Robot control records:
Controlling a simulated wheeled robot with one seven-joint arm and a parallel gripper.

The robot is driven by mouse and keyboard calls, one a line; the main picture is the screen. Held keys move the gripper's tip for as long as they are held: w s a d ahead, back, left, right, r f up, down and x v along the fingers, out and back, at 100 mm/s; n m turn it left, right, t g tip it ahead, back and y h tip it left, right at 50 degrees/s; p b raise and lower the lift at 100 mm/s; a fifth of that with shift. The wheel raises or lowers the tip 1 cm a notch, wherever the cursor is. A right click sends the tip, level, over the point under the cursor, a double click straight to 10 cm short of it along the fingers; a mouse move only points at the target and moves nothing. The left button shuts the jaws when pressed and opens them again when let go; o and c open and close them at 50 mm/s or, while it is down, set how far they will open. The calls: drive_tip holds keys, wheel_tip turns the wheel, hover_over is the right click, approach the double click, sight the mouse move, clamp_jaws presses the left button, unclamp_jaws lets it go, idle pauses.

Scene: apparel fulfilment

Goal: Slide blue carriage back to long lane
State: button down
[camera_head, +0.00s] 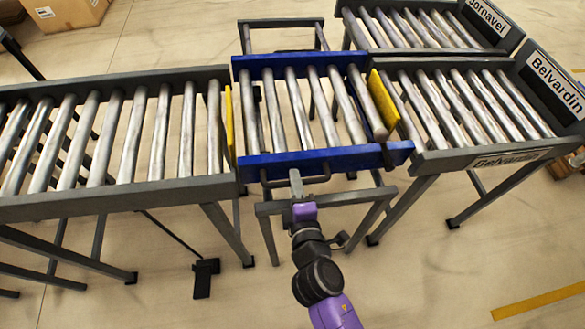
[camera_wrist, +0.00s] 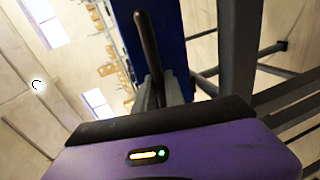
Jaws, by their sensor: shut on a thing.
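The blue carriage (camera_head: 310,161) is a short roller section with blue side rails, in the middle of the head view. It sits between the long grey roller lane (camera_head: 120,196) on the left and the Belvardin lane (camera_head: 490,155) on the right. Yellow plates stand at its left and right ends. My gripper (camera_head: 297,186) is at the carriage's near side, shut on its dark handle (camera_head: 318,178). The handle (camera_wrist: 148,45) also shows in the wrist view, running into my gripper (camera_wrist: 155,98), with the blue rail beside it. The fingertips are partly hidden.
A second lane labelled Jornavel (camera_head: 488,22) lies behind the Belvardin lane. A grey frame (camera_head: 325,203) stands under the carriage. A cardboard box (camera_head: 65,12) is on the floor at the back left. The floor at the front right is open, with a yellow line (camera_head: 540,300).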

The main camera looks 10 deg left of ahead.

---

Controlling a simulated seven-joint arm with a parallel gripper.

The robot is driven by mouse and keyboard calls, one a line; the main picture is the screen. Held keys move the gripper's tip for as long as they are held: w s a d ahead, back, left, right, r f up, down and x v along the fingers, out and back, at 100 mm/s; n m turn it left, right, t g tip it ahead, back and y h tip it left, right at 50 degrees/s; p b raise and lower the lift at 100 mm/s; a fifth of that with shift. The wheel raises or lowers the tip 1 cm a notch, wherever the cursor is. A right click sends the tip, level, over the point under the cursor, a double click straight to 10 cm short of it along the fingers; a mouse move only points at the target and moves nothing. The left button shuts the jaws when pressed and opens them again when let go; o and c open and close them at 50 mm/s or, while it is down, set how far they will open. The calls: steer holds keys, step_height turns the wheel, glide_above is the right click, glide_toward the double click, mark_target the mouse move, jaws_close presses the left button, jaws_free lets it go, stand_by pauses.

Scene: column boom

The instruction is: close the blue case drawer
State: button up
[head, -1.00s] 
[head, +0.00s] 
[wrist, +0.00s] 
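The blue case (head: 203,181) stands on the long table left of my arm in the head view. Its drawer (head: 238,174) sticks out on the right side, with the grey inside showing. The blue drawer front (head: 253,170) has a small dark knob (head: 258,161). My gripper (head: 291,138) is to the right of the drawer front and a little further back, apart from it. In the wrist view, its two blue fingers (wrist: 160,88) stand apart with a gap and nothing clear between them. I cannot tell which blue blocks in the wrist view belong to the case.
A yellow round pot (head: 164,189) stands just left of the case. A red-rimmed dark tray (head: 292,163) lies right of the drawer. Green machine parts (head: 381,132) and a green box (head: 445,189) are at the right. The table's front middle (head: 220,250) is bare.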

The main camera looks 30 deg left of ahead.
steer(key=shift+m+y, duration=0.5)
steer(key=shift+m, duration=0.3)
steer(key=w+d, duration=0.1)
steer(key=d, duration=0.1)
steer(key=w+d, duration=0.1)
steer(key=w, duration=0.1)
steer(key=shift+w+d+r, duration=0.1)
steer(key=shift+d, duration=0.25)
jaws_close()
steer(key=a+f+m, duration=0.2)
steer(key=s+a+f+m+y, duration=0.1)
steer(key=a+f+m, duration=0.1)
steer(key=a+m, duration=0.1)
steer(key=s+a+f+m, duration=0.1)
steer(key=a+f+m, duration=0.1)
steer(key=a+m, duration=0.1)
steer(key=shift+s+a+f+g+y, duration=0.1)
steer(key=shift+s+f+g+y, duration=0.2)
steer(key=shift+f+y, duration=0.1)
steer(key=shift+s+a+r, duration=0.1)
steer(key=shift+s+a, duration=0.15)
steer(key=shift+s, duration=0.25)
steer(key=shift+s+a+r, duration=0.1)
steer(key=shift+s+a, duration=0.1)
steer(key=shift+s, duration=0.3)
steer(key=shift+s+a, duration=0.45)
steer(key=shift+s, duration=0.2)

Directions. Quote exactly the lines running from the line with "Scene: column boom" through the line with "[head, +0.00s]", both ends included, and nothing more.

Complete output.
Scene: column boom

The instruction is: close the blue case drawer
State: button up
[head, -1.00s] 
[head, +0.00s] 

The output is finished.